▶ **SUPPLIED MATERIAL**:

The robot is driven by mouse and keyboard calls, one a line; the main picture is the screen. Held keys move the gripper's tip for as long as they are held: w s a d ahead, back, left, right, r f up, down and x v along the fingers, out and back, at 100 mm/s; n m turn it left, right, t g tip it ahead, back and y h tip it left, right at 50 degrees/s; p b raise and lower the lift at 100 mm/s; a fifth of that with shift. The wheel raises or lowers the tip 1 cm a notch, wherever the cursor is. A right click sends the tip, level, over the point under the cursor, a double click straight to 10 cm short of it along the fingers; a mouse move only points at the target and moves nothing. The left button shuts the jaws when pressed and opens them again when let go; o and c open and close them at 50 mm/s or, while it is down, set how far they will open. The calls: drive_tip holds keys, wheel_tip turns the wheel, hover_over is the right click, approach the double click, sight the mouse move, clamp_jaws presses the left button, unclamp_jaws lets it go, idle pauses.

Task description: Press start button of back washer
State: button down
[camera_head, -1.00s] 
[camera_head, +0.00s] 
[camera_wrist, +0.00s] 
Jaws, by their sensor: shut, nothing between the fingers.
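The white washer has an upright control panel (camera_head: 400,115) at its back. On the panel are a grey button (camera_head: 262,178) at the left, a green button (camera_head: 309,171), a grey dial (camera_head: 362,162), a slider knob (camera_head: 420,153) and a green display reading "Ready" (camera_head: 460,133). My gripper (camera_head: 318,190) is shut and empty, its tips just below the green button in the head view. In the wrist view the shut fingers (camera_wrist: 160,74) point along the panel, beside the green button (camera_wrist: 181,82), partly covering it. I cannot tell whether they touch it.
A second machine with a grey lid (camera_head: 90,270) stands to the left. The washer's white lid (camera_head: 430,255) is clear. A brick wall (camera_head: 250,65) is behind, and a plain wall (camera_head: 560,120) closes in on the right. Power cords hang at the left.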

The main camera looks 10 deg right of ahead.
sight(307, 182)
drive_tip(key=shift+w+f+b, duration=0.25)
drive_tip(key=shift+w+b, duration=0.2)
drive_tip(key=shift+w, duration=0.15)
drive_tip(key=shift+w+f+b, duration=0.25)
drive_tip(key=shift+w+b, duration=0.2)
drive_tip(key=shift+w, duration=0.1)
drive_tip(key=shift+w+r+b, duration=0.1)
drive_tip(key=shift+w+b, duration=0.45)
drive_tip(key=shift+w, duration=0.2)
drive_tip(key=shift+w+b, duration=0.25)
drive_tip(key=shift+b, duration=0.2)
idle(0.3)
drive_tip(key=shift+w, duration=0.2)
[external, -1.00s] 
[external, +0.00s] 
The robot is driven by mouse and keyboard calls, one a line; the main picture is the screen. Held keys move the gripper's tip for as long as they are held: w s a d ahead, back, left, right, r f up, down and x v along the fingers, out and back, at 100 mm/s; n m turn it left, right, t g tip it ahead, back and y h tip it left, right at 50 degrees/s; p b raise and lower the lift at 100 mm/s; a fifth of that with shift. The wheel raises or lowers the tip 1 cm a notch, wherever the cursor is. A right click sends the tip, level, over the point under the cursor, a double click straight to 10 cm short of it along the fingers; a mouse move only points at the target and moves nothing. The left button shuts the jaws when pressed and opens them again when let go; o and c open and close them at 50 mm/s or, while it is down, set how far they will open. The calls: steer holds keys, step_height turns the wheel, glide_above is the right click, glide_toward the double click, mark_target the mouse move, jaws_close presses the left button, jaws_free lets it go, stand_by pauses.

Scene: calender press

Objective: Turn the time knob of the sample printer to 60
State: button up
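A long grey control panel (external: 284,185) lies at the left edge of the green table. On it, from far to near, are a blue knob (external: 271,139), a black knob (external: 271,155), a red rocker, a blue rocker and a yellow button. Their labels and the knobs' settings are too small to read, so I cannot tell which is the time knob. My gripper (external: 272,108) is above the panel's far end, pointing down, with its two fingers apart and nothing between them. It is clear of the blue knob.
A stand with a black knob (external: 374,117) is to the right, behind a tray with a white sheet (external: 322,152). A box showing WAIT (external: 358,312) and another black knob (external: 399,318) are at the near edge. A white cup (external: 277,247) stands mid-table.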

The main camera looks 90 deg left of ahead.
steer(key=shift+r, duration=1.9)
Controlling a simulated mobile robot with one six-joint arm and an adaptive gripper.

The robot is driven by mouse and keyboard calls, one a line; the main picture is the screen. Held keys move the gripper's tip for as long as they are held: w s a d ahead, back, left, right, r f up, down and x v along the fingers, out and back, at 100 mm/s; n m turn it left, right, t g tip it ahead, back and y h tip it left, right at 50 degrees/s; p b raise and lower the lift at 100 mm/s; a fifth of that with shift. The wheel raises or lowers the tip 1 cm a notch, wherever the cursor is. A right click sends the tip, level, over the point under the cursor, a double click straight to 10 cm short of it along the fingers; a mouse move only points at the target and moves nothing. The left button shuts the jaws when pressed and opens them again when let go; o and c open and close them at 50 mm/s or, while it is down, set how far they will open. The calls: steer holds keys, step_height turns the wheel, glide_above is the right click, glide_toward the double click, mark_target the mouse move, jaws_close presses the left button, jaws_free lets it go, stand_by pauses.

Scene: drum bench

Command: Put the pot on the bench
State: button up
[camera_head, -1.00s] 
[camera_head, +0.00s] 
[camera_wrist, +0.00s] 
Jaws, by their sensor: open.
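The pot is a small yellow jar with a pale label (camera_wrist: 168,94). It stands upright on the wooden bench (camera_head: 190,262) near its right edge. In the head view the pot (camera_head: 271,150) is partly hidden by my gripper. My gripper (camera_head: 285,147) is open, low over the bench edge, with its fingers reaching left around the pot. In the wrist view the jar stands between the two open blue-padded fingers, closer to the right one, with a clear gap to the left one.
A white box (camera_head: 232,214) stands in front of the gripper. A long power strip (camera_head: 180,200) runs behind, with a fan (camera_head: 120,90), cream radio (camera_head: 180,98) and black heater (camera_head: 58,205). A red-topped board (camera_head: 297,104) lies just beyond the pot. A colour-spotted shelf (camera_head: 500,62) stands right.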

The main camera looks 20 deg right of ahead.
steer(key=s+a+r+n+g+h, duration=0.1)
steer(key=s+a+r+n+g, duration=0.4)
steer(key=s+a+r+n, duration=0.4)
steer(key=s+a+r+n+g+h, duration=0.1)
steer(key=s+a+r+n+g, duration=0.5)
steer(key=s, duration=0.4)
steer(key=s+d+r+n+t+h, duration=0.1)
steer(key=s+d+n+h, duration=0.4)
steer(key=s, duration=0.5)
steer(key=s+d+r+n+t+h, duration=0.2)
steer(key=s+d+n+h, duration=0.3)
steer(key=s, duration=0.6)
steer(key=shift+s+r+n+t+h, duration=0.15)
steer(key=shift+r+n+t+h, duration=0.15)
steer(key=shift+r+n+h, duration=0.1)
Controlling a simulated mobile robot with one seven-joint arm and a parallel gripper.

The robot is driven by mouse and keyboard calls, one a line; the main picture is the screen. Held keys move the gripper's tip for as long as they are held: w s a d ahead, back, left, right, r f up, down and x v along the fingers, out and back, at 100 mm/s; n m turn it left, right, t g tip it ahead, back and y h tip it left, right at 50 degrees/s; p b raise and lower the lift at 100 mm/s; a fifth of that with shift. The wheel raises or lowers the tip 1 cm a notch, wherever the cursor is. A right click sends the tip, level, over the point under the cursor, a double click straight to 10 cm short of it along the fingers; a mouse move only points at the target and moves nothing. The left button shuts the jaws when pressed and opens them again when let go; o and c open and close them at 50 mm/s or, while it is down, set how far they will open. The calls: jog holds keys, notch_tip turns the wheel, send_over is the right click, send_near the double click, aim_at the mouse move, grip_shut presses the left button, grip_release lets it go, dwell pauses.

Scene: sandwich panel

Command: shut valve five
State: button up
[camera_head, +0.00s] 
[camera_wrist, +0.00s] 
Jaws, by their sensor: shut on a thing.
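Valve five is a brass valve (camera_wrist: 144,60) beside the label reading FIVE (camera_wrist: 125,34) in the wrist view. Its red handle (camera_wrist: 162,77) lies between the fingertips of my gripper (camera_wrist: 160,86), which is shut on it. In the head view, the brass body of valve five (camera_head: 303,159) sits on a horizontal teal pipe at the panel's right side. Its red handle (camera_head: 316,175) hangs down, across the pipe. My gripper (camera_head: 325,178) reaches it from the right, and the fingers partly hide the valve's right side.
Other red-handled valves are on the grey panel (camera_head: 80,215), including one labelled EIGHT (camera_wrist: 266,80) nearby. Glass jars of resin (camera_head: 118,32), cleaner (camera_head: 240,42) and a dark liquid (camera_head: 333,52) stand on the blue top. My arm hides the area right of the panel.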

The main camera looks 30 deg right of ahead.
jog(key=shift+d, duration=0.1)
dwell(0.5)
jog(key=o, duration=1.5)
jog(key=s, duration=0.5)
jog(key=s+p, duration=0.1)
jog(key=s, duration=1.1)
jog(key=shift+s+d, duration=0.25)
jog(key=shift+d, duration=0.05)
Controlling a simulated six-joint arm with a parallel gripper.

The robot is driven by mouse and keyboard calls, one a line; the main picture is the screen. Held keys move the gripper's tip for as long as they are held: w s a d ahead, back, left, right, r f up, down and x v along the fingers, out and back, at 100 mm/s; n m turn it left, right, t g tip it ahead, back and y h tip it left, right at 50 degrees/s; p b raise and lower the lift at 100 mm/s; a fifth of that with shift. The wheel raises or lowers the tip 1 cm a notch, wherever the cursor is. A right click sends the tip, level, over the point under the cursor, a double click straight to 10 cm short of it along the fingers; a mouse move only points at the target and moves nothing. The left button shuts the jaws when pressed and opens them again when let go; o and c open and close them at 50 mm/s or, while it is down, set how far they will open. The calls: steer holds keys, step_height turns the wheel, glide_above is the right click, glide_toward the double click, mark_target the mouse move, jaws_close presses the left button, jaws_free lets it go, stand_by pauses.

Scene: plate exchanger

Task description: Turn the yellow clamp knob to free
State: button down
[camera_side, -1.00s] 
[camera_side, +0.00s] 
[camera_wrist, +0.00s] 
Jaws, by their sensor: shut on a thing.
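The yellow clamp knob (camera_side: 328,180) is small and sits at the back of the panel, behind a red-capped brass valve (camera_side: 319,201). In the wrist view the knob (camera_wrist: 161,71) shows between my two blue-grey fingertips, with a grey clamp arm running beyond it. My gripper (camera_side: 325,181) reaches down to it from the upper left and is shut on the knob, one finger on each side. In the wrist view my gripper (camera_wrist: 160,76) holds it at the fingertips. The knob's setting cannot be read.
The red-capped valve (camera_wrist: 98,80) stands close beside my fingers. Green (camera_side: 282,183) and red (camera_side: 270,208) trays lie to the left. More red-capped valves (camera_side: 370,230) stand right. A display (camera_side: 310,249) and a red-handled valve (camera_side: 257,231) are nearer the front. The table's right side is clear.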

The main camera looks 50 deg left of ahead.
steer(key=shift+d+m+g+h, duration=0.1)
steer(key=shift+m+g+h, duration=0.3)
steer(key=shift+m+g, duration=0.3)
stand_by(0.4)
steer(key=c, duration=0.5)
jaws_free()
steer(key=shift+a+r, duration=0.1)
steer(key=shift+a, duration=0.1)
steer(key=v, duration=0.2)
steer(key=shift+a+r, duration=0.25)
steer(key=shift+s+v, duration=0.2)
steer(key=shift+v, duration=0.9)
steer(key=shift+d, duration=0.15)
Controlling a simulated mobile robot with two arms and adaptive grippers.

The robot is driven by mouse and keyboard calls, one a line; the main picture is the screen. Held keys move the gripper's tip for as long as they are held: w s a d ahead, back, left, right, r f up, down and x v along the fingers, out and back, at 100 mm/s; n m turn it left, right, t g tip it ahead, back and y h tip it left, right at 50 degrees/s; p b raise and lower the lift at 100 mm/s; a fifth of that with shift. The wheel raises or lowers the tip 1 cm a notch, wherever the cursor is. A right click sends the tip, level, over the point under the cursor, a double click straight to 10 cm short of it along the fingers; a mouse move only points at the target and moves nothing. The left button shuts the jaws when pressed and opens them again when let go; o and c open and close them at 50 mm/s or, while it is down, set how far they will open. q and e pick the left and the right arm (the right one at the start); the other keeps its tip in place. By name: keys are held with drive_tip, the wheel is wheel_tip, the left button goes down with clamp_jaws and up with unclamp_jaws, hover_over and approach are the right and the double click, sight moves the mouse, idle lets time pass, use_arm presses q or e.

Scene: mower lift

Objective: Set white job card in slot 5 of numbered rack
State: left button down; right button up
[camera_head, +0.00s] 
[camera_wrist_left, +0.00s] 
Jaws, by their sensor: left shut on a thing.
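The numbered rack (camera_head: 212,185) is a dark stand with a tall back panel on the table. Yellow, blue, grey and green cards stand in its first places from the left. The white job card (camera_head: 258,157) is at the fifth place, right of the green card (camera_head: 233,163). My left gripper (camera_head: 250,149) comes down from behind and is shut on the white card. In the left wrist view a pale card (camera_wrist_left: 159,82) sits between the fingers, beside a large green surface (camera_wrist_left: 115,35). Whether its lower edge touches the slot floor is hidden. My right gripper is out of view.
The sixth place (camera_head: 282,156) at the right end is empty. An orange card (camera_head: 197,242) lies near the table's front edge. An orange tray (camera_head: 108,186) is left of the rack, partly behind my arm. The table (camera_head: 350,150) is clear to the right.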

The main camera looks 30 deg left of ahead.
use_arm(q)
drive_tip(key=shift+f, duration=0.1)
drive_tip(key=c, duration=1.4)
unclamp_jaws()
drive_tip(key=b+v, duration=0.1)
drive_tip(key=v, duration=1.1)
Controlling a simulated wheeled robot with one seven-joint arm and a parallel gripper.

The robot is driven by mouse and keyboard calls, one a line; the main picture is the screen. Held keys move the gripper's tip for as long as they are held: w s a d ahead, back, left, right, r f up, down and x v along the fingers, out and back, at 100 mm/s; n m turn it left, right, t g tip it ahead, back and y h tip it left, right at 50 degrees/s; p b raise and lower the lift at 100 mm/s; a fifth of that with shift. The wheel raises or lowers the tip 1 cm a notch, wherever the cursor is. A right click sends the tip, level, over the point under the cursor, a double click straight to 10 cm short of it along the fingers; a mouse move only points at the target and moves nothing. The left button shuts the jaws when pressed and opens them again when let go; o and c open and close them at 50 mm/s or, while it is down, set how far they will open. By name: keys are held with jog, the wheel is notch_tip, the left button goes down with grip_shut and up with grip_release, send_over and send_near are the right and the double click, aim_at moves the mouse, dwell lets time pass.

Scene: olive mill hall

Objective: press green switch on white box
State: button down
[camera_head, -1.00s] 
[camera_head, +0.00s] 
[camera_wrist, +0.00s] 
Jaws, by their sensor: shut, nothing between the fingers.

▶ **EXERCISE**: Show each line in the entries that holds the string "Controlling".

▶ **ANSWER IN FULL**:
Controlling a simulated mobile robot with one six-joint arm and an adaptive gripper.
Controlling a simulated mobile robot with one seven-joint arm and a parallel gripper.
Controlling a simulated six-joint arm with a parallel gripper.
Controlling a simulated mobile robot with two arms and adaptive grippers.
Controlling a simulated wheeled robot with one seven-joint arm and a parallel gripper.

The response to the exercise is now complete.